Pr[N = n] = (N_max - n)(Pr[N + P = n] - Pr[N + P = n - 1])

To distinguish NTCP2, then, the attacker can use any of the following:

Estimate Pr[kB <= N <= (k + 1)B - 1] for positive integers k. It will always be zero for NTCP2.
Estimate Pr[N = kB] and compare with a standard I2P profile.

This simple attack hence partially destroys the purpose of padding, which attempts to obfuscate the size distribution of the unpadded messages. The amount of messages that the attacker has to observe to distinguish the protocol depends on the desired accuracy and on the minimum and maximum unpadded message sizes that occur in practice. Note that it is easy to gather many messages for the attacker, since he can use all traffic sent from and to the particular port that the target is using.

In some forms (e.g. estimation of Pr[kB <= N <= (k + 1)B - 1]) the attack requires only a few bytes of memory (one integer is enough) and it could be argued that such an attack might be included in many slightly more advanced but nevertheless standard DPI frameworks.

This proposal suggests using one of the following countermeasures:

Develop an alternate padding scheme that takes into account the (estimated) distribution of N by using a non-uniform padding length distribution. A good padding scheme would probably require maintaining a histogram of the number of blocks per message.
Add random delays between (randomly sized) fragments of messages.

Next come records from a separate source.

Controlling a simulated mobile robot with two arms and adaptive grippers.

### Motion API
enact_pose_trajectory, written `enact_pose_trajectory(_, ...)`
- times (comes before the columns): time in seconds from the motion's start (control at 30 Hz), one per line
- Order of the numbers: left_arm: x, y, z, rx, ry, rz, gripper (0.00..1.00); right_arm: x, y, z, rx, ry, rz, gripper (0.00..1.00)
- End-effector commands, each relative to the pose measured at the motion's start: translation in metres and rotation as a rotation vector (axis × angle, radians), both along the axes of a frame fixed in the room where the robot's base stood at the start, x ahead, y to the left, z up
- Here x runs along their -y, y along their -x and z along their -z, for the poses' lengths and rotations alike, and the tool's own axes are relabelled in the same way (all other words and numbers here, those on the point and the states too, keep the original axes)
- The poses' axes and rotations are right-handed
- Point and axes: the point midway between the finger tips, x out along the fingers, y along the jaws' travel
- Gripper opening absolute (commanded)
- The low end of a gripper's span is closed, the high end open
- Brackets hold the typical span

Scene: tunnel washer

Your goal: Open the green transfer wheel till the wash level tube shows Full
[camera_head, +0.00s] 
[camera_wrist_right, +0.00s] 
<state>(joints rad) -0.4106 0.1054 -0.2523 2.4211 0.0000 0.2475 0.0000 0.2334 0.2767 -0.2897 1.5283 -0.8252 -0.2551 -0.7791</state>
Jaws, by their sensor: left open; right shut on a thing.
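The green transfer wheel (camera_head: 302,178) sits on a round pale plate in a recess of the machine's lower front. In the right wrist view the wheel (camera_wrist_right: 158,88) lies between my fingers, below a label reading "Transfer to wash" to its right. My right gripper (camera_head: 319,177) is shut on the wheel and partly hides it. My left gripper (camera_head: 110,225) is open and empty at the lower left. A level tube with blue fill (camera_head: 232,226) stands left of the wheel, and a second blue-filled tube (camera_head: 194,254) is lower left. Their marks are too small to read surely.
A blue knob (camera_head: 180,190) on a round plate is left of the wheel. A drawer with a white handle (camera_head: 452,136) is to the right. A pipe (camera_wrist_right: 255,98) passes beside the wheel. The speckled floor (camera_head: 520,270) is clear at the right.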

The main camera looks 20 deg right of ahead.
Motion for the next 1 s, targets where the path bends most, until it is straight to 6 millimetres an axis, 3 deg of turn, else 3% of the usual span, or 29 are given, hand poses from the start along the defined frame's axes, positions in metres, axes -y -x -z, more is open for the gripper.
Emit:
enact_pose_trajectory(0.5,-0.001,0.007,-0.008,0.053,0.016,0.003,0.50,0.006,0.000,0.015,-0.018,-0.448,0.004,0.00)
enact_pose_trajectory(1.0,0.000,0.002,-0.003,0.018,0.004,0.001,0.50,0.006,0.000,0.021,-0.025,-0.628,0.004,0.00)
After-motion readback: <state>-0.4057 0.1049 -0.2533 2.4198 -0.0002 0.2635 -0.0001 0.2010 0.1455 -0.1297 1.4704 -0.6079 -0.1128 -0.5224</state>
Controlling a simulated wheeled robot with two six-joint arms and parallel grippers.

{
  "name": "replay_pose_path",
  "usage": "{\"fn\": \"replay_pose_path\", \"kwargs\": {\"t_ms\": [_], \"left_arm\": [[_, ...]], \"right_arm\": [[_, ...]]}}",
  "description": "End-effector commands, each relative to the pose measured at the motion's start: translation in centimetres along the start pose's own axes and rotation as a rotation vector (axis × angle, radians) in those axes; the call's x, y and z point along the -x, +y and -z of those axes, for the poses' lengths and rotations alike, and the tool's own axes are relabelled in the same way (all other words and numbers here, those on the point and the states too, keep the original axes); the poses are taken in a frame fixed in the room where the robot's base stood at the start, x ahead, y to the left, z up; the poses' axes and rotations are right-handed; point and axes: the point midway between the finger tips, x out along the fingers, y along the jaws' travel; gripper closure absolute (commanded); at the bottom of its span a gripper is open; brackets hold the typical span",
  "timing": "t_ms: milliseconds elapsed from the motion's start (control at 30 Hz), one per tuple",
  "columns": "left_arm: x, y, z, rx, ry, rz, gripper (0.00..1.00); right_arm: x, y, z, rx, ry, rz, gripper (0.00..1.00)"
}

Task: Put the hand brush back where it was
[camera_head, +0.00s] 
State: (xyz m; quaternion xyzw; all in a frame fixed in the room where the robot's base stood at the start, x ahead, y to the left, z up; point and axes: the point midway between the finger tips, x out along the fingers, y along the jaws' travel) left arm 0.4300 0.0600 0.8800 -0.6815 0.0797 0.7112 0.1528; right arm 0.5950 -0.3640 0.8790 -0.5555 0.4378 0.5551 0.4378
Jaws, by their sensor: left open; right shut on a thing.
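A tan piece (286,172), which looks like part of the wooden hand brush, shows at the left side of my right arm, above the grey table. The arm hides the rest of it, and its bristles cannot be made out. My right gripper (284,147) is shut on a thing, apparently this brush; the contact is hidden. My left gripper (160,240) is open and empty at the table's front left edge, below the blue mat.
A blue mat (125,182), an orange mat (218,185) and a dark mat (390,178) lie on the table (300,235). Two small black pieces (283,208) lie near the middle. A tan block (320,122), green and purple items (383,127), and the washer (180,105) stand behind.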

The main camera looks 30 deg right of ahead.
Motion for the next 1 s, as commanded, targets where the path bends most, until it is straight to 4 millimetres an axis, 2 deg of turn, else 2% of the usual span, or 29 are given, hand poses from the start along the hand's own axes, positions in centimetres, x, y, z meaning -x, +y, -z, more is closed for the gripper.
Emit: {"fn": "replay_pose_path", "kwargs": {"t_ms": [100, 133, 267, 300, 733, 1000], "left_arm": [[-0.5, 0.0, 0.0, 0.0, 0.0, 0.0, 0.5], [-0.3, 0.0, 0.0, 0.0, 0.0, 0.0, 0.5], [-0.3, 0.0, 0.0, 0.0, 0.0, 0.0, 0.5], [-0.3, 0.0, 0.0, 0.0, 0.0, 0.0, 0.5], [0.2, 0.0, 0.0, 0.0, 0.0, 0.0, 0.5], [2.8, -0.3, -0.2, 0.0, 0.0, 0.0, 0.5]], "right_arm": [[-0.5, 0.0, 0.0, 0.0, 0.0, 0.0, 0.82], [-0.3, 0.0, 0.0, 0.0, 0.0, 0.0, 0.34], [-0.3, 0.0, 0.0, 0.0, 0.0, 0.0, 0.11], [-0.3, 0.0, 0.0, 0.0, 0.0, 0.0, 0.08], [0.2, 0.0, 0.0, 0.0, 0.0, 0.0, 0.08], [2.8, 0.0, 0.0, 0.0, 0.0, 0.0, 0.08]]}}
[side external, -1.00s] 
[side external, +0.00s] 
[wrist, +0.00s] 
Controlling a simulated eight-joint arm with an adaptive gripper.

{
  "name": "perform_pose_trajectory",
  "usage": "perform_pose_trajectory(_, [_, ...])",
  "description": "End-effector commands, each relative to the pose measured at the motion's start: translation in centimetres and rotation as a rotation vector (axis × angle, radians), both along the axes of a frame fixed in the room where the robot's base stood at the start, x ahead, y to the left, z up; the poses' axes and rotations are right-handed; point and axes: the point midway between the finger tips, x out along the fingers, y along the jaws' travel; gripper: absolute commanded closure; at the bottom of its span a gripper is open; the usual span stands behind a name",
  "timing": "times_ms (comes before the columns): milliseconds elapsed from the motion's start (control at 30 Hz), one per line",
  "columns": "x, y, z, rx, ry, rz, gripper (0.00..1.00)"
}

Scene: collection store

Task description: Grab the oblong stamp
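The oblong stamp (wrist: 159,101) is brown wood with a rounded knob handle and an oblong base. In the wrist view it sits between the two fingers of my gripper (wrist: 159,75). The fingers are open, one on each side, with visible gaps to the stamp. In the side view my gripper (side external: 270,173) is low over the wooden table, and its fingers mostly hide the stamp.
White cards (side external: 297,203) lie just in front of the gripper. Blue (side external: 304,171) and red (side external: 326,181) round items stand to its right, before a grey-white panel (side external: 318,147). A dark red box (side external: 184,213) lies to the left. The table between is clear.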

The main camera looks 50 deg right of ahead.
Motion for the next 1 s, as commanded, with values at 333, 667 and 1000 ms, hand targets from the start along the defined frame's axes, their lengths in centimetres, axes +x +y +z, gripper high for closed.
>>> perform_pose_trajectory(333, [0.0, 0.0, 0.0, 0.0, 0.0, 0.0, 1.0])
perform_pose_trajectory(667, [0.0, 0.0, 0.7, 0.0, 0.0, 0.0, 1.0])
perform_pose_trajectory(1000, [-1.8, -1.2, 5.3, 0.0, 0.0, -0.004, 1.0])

The second option is more generally preferred, because it can be simultaneously used as a countermeasure against flow analysis. However, such delays may be out of scope for the NTCP2 protocol, such that the first option, which is also easier to implement, may be preferred instead.

Appendix B: Random Delays

Timing-based DPI resistance (inter-message timing/delays can be implementation-dependent; intra-message delays can be introduced at any point, including before sending the random padding, for example). Artificial delays (what obfs4 calls IAT or inter-arrival time) are independent of the protocol itself.